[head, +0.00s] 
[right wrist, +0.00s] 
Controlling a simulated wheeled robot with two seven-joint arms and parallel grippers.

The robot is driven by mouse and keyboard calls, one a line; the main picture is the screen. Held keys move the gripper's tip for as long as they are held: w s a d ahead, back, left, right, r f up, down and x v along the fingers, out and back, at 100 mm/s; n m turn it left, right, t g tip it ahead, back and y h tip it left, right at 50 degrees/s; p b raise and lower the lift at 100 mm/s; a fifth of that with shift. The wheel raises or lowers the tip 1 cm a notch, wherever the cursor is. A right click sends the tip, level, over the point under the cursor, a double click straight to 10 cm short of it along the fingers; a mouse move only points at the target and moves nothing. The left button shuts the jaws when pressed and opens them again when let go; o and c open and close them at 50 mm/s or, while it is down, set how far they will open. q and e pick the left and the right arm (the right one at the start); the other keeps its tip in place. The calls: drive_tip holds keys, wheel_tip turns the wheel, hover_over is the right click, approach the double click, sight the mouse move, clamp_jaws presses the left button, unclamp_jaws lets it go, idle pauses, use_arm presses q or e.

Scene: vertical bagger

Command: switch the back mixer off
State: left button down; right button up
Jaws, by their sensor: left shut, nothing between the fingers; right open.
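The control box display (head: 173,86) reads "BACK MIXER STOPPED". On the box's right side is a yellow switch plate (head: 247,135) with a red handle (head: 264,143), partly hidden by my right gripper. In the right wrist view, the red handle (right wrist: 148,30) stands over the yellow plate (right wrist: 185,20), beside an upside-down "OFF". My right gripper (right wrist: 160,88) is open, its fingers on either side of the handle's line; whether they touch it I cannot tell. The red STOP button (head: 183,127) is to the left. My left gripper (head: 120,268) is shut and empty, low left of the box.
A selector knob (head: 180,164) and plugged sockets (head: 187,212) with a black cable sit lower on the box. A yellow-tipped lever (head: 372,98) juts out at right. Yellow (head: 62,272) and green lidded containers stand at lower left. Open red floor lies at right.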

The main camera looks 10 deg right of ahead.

------------------------

Exercise goal
What is needed is an exact copy of the lines from the start of the listing through the line where "Controlling a simulated" sits, please, both end lines included and nothing more.

Result
[head, +0.00s] 
[right wrist, +0.00s] 
Controlling a simulated wheeled robot with two seven-joint arms and parallel grippers.

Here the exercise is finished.